■ WHAT IS NEEDED ■
Write out exactly the lines that run from the line containing "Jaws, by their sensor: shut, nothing" through the line containing "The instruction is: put"; both end lines belong to the answer.

■ GIVEN RECORDS ■
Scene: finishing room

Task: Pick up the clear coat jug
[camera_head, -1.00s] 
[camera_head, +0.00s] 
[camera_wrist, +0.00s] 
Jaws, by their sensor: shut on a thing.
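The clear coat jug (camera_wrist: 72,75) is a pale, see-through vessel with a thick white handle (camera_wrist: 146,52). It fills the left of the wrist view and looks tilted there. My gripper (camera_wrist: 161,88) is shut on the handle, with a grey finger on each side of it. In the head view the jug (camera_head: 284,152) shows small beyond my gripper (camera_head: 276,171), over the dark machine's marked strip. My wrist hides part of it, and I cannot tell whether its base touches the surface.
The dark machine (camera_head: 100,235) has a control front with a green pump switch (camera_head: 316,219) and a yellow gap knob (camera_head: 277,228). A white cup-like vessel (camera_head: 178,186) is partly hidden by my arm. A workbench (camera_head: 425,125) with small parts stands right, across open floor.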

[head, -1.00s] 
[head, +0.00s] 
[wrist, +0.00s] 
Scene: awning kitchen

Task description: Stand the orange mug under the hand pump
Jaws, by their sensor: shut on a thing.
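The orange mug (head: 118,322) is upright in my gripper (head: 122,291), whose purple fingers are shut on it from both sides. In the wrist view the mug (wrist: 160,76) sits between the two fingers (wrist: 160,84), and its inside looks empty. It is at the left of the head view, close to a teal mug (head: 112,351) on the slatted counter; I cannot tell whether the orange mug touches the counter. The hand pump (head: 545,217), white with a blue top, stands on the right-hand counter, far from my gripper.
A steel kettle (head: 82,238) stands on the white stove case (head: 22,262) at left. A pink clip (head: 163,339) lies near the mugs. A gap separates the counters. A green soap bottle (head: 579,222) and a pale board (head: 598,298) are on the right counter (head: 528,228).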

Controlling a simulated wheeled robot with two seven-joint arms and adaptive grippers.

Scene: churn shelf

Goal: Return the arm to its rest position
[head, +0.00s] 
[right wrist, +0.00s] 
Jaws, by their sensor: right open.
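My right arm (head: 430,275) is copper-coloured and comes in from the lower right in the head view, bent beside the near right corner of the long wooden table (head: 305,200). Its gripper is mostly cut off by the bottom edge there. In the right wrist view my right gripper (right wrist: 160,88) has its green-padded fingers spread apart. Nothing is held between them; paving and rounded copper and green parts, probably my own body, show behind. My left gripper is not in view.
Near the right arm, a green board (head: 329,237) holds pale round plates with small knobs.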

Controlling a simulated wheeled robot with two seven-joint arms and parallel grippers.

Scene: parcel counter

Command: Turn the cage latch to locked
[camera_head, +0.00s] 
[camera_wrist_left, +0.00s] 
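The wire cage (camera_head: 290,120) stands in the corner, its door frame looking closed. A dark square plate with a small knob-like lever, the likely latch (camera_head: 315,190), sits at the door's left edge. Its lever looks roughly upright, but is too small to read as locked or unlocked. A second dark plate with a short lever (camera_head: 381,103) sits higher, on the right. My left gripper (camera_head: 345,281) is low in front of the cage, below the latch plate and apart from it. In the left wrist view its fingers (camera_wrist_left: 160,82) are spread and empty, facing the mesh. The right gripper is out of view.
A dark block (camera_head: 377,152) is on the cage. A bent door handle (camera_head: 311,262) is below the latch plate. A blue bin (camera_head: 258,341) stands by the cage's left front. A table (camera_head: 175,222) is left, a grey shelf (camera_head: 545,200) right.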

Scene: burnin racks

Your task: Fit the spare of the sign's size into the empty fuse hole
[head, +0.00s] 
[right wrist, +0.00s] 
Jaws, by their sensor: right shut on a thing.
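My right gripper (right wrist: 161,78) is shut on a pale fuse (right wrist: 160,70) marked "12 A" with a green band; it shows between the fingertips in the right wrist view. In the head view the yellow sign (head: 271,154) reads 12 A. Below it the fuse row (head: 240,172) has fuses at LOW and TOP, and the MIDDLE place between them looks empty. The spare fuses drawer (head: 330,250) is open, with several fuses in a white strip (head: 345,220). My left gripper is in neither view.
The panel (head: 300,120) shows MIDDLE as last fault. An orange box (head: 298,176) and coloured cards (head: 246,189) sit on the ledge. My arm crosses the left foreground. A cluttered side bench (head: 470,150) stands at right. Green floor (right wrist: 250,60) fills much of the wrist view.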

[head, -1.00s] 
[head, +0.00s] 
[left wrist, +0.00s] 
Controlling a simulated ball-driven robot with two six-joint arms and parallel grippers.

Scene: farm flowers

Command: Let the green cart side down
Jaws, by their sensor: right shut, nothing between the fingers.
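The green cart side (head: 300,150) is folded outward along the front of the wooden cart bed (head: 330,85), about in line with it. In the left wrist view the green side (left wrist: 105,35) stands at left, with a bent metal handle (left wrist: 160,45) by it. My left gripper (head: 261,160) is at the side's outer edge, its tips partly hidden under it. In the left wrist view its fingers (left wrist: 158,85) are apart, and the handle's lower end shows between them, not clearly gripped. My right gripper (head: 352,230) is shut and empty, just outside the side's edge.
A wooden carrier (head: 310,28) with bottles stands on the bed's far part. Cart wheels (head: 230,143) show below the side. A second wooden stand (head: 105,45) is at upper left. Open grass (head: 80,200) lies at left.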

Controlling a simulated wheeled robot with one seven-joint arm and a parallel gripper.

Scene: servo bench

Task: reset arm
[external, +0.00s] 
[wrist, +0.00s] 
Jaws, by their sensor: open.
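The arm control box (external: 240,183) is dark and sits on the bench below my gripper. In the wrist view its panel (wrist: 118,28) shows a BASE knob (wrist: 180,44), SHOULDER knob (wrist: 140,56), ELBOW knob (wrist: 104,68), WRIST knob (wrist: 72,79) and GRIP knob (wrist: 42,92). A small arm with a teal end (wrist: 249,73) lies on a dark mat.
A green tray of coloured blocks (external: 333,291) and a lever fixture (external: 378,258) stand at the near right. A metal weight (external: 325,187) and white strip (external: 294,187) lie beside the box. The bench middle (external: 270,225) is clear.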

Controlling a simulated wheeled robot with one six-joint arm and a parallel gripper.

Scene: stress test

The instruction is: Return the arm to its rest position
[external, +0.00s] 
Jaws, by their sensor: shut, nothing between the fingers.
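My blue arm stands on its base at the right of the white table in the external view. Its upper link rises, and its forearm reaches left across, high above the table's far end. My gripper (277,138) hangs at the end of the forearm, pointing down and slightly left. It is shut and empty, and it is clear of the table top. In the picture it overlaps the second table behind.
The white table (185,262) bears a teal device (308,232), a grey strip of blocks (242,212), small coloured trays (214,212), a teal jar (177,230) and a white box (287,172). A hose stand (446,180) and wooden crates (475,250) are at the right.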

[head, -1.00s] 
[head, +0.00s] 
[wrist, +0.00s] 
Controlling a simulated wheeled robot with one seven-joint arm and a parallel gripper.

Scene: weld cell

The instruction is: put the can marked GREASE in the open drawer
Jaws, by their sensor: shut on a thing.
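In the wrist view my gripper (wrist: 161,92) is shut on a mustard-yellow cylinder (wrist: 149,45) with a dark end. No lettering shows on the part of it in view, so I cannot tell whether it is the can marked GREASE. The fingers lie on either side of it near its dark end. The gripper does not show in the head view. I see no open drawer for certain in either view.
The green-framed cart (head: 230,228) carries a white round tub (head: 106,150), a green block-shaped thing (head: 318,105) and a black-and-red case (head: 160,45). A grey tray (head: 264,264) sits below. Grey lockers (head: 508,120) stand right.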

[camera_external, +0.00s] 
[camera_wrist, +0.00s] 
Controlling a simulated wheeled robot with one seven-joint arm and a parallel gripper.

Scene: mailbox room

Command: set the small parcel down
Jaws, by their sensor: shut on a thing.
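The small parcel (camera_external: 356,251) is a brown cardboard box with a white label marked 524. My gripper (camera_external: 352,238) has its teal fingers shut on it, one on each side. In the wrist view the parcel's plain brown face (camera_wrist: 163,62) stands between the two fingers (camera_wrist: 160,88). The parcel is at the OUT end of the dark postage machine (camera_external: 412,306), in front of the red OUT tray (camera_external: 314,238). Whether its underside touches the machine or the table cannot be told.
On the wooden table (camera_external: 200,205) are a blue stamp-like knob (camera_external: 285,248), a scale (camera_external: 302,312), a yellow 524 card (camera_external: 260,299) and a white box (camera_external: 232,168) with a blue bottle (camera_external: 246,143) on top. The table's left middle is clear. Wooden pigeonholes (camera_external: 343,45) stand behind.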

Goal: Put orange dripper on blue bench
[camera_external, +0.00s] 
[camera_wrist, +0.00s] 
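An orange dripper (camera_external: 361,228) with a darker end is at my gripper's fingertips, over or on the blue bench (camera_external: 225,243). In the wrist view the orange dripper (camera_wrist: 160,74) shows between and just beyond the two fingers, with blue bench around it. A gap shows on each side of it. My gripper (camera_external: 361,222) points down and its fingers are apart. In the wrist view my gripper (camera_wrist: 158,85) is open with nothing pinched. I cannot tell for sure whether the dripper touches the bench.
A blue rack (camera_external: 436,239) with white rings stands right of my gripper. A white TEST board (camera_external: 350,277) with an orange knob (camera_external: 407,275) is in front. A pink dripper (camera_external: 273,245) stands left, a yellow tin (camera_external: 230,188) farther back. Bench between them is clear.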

■ IN RESPONSE ■
Jaws, by their sensor: shut, nothing between the fingers.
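My blue arm stands on its base at the right of the white table in the external view. Its upper link rises, and its forearm reaches left across, high above the table's far end. My gripper (277,138) hangs at the end of the forearm, pointing down and slightly left. It is shut and empty, and it is clear of the table top. In the picture it overlaps the second table behind.
The white table (185,262) bears a teal device (308,232), a grey strip of blocks (242,212), small coloured trays (214,212), a teal jar (177,230) and a white box (287,172). A hose stand (446,180) and wooden crates (475,250) are at the right.

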[head, -1.00s] 
[head, +0.00s] 
[wrist, +0.00s] 
Controlling a simulated wheeled robot with one seven-joint arm and a parallel gripper.

Scene: weld cell

The instruction is: put the can marked GREASE in the open drawer

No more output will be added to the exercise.